Garden commands become slow/stuck/errors when ran in parallel

Hi again!

I’m trying to see if we can use garden for CI, and I noticed that when there are roughly 6+ garden commands running at the same time, I start to see some/all of these behaviors:

  • Garden spends a lot longer retrieving the provider status, setting up dependencies, retrieving test results after they finish, cleaning up (basically every step becomes slower). Sometimes they become completely stuck (yesterday I left some jobs running to see if they could unstuck themselves, and one of them ran for 8+ hours until I cancelled it)
  • Errors out saying it can’t create a namespace or it timed out waiting for a dependency to come up, but the namespace/dependency are created just fine
  • For one of my tests that require a lot of dependencies (we test connections to many test dbs), garden would exit with code 0 during the setup phase.

My setup is:

  • Buildkite for CI, with build agents on an Azure Kubernetes (AKS) cluster. I use the same cluster for garden tests. The build agents (which runs garden commands) are running as Pods, they have 1cpu/500Mi memory. I started with 500m cpu and increased to 1 to see if more cpu would help with this issue, but it doesn’t look like it did. Also from kube metrics it looks like the agents are not using that much at all.
  • I have ~6 garden tests defined for frontend and backend (some of which are just lint checks), and e2e tests which require some dependencies to be set up / tasks to run before the tests run. For each of the garden tests, I use a separate agent to run a garden command to trigger just that test. This is so that our engineers can easily see which parts of the pipelines are finishing, what’s failing, collect artifacts etc. So for Frontend, I would have 6 different build agents running 6 garden commands for different test suites/lint checks.

A few things I’ve tried:

  • trigger the same garden commands locally against the same cluster. I still see some slowdowns, but it’s definitely way better than when they’re running in CI agents. E.g. I can’t run 3 sets of my e2e tests (which has 3 service dependencies and 2 tasks to run before the tests start) in CI without some getting completely stuck, but locally I can run at least 6 sets concurrently and they only become a little bit slower tested a bit more and it seems like locally 4 out of the 6 concurrent tests struggle to retrieve the finished status of the tests and are stuck. But at least they could ran all the setup steps and start the tests just fine…in CI they get stuck way earlier
  • Increase the resource limits of the build agent pods, this didn’t seem to help, but maybe I should try increasing even more
  • See if the slow down only occurs when there are dependencies to be set up or for average single container tests too. It definitely affects even the simplest cases when there are 6 of them running at the same time.
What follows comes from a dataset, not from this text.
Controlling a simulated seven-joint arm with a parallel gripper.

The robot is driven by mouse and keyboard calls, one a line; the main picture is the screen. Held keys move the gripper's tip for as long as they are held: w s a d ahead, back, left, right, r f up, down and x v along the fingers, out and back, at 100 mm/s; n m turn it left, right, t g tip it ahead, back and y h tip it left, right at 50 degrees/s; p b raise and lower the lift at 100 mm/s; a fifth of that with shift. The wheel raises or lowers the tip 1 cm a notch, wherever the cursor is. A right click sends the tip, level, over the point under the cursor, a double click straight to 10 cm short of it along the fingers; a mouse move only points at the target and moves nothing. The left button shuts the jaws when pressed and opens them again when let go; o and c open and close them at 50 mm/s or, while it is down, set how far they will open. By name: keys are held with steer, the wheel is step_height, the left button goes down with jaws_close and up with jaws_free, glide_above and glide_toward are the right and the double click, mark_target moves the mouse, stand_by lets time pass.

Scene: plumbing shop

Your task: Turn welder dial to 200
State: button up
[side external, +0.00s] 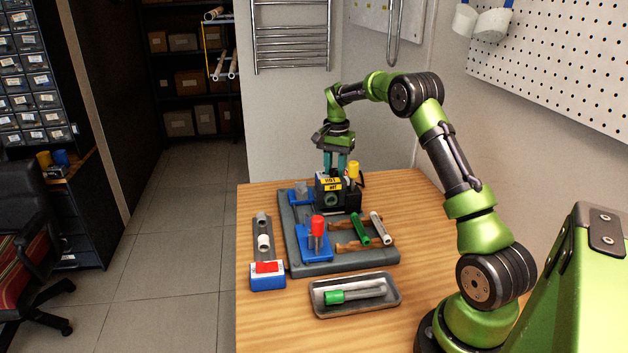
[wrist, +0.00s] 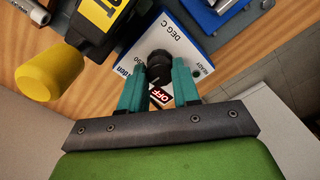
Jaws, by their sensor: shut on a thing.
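The welder (side external: 331,200) is a dark block with a yellow HOT label, at the back of a grey tray on the bench. In the wrist view its white and blue panel (wrist: 190,42) reads DEG C and READY. The black dial (wrist: 159,66) stands on this panel, between the two teal fingers of my gripper (wrist: 159,78). My gripper is shut on the dial. A small display (wrist: 160,96) below the dial reads OFF. The scale figures are mostly hidden, so the dial's setting cannot be read. In the side view my gripper (side external: 335,160) points down over the welder, and the dial is hidden.
A yellow-handled part (side external: 353,169) stands close beside my gripper. The grey tray (side external: 345,262) also holds a red-topped tool (side external: 317,228), a green-ended pipe (side external: 359,228) and a white pipe (side external: 380,228). A smaller tray (side external: 390,300) lies in front. The bench's right side is mostly clear.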

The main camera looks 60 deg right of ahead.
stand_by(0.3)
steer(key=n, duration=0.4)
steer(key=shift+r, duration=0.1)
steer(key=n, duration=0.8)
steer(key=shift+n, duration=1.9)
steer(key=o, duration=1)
We’ve only tried garden for a week, but we’re really loving it so far and would love to use it on CI and also explore the possibility of using it for our dev envs or even deploys, but this problem is a hard blocker for us. We’d really appreciate some help on this :pray: Thanks in advance!

Hi Anna!

This sounds like you could be running into the Kubernetes API throttling the number of API requests—that would explain why adding more resources to the test pods doesn’t seem to help, and would fit the profile of the sorts of slowdowns you described there.

I suspect that executing the pipeline using fewer Garden commands would fix this, since that way we can make better use of the in-process graph cache.

We’d be happy to hop on a call to look at your setup together to dig into the details a bit and see what optimizations we can come up with.

Cheers,
Thor

Hmm, that makes sense. I spun up an EKS cluster to run the same tests to compare, and I could run 13 sets of the same tests fired simultaneously without a problem lol. I should have a chat with AKS support. But also would love to chat with you guys about our set up! After all it’s unlikely that we’ll use EKS just for this one thing. I submitted the contact form on the garden website on friday actually, just let me know when’s a good time for you guys :slight_smile:

1 Like

Update for people using AKS:

After talking to support, we made 2 changes that seem to have made the slowness better (but still not as good as on EKS):

  1. Use the “Paid” SKU tier on the cluster (it defaults to Free) https://registry.terraform.io/providers/hashicorp/azurerm/latest/docs/resources/kubernetes_cluster#sku_tier

  2. There were SNAT connection errors when I was testing, so I made a NAT gateway for the subnet that the cluster is using. The NAT gateway is, supposedly, “highly extensible, reliable, and doesn’t have the same concerns of SNAT port exhaustion”.

There actually wasn’t anything indicating that the k8s API server was throttling us (according to azure support).